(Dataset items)
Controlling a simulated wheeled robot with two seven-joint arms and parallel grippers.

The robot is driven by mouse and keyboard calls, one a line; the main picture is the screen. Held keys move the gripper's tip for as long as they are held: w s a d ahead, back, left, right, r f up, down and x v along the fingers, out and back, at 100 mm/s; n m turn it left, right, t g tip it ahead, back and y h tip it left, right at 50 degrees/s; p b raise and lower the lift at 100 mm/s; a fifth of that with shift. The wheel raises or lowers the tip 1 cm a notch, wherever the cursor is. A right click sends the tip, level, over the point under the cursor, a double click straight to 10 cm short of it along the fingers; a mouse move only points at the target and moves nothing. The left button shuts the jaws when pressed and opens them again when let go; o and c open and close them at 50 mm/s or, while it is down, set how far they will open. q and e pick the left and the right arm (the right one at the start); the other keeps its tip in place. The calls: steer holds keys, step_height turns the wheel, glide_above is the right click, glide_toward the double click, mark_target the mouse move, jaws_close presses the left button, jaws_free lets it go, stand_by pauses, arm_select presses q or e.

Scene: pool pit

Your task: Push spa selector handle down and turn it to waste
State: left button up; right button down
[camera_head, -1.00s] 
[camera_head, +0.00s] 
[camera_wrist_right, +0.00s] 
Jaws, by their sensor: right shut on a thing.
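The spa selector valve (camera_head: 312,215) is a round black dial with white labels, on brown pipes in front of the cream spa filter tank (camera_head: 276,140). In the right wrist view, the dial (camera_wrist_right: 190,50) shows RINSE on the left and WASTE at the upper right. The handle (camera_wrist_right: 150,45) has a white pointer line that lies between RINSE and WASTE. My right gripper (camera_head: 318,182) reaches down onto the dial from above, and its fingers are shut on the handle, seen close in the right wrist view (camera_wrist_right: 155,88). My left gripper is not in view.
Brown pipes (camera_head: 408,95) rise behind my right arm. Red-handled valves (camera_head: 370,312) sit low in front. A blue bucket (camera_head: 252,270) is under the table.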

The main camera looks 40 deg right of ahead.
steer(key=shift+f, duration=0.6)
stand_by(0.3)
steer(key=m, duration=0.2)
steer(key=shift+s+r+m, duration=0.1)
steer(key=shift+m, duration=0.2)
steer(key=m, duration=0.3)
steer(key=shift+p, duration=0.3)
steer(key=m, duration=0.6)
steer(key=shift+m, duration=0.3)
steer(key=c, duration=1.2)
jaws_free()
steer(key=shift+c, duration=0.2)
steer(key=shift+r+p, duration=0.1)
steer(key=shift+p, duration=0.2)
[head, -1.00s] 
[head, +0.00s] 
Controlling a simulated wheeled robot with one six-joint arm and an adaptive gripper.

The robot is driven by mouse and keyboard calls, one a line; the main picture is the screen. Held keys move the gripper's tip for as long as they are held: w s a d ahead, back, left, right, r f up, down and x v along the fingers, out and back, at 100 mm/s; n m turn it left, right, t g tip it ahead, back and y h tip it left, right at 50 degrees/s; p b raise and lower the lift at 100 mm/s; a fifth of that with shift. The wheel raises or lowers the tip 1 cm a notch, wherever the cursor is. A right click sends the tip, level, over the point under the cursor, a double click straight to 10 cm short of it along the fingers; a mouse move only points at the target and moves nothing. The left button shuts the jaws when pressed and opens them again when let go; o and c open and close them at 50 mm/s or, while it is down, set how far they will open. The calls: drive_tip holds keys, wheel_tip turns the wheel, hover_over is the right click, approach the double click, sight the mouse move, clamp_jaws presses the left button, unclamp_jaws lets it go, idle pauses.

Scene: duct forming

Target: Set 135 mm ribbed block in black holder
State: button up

REQUEST: Exactly the lines from the line that has "Scene: pool pit" through the line that has "Controlling a simulated wheeled robot with one" are to be repeated, both included, with nothing added.

EXERCISE OUTPUT:
Scene: pool pit

Your task: Push spa selector handle down and turn it to waste
State: left button up; right button down
[camera_head, -1.00s] 
[camera_head, +0.00s] 
[camera_wrist_right, +0.00s] 
Jaws, by their sensor: right shut on a thing.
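The spa selector valve (camera_head: 312,215) is a round black dial with white labels, on brown pipes in front of the cream spa filter tank (camera_head: 276,140). In the right wrist view, the dial (camera_wrist_right: 190,50) shows RINSE on the left and WASTE at the upper right. The handle (camera_wrist_right: 150,45) has a white pointer line that lies between RINSE and WASTE. My right gripper (camera_head: 318,182) reaches down onto the dial from above, and its fingers are shut on the handle, seen close in the right wrist view (camera_wrist_right: 155,88). My left gripper is not in view.
Brown pipes (camera_head: 408,95) rise behind my right arm. Red-handled valves (camera_head: 370,312) sit low in front. A blue bucket (camera_head: 252,270) is under the table.

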The main camera looks 40 deg right of ahead.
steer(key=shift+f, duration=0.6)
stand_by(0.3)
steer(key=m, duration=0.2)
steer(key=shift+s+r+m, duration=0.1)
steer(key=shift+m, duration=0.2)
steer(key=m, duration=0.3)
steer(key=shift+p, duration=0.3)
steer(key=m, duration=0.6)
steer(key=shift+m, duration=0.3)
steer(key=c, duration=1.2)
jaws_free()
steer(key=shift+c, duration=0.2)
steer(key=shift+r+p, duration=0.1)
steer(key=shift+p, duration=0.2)
[head, -1.00s] 
[head, +0.00s] 
Controlling a simulated wheeled robot with one six-joint arm and an adaptive gripper.

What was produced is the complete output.